The only real story was the over-performance of Klobuchar, who got a surprisingly high 20 percent of the vote on her way to a third-way finish. Given the paucity of other storylines, that’s all everyone seemed to talk about all night, with Gloria Borger on CNN suggesting there may be a bit of “Klo-mentum.” (Please, no.)

If you were expecting some form of excitement at home, New Hampshire instead provided something of the opposite, a political Ambien to guide you to sleep gently. (Side effects can include morning grogginess, Klo-mentum and Tom Steyer.)

So Sanders could revel in an undiluted victory, Buttigieg could brag about getting within spitting distance of Sanders in Vermont’s neighbor and Klobuchar, at least for a night, looked like a top-tier contender.

Instead, the spotlight was on the losers.

Two dropped out. Entrepreneur Andrew Yang was always the most entertaining candidate in the race and had one of the most rabid bases, but he never appeared to expand his appeal beyond that. No one would have taken any bets a year ago that he’d have gotten almost 3 percent in New Hampshire. Nevertheless, his candidacy didn’t have any viability, and he knew it.

“While there is great work yet to be done, you know I am the math guy,” Yang said in his withdrawal speech, according to The Hill. “It is clear tonight from the numbers that we are not going to win this race.”

“I am not someone who wants to accept donations and support in a race we will not win.”



Colorado Sen. Michael Bennet, who was somehow still in this thing, also dropped out.

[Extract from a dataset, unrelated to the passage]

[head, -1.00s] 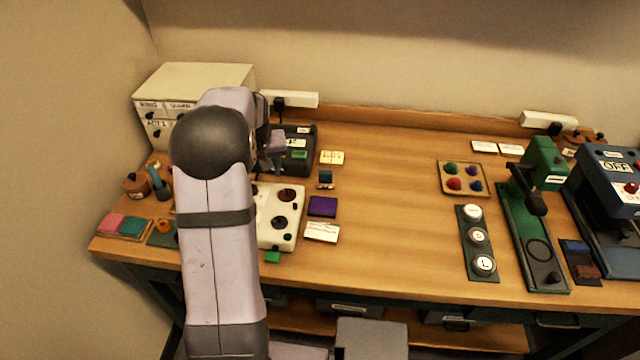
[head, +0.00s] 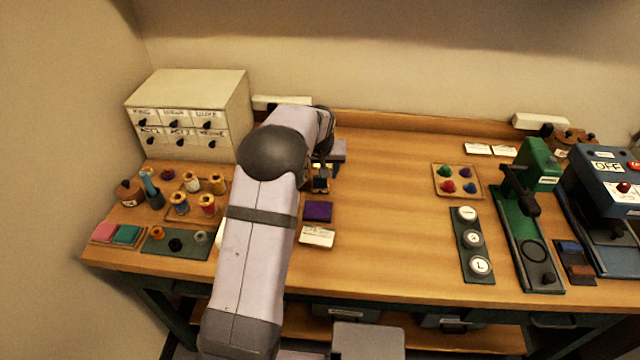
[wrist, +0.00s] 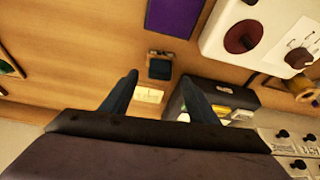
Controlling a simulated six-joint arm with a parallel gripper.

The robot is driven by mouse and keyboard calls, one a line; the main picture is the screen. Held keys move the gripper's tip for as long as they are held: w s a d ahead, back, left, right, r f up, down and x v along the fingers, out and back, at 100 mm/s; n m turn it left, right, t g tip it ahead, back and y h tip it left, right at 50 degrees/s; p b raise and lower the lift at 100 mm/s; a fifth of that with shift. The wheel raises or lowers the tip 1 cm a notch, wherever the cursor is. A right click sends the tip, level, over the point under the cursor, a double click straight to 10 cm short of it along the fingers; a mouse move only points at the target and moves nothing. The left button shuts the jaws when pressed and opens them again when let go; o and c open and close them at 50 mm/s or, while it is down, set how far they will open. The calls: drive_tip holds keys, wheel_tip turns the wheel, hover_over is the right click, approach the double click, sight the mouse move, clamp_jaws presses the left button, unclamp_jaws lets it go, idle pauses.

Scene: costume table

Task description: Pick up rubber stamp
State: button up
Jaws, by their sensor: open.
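A small dark teal block with a wooden edge, which looks like the rubber stamp (wrist: 159,68), sits on the table in the wrist view. It also shows in the head view (head: 320,184), just behind the purple pad and partly covered by my gripper. My gripper (wrist: 159,80) is open and empty. Its two fingers point towards the stamp, which appears centred between and slightly beyond the fingertips. In the head view my arm hides most of the gripper (head: 321,172), so its exact height above the stamp cannot be told.
The purple pad (head: 318,211) and a white card (head: 317,236) lie in front of the stamp. A cream card (wrist: 148,95) and a dark box (wrist: 225,98) are close to the fingers. The table's middle, to the right, is clear.

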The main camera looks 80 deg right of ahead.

He’d focused on New Hampshire and ended up with less than 1 percent of the vote, which says it all about how little enthusiasm he was capable of generating when he was a sitting U.S. senator looking to pour all of his resources into one state.

The two biggest losers, though, were Biden and Warren.

For Biden, this was the second state where he jetted off before the votes were calculated. In Iowa, this wasn’t hard. In New Hampshire, leaving on Tuesday afternoon felt suspiciously cheap, like the archetypal used car salesman with the car running in back of the sales trailer.

At least he had somewhere to go, though. For Warren, where is that?

She’ll probably win her home state of Massachusetts on Super Tuesday. There’s a win for you.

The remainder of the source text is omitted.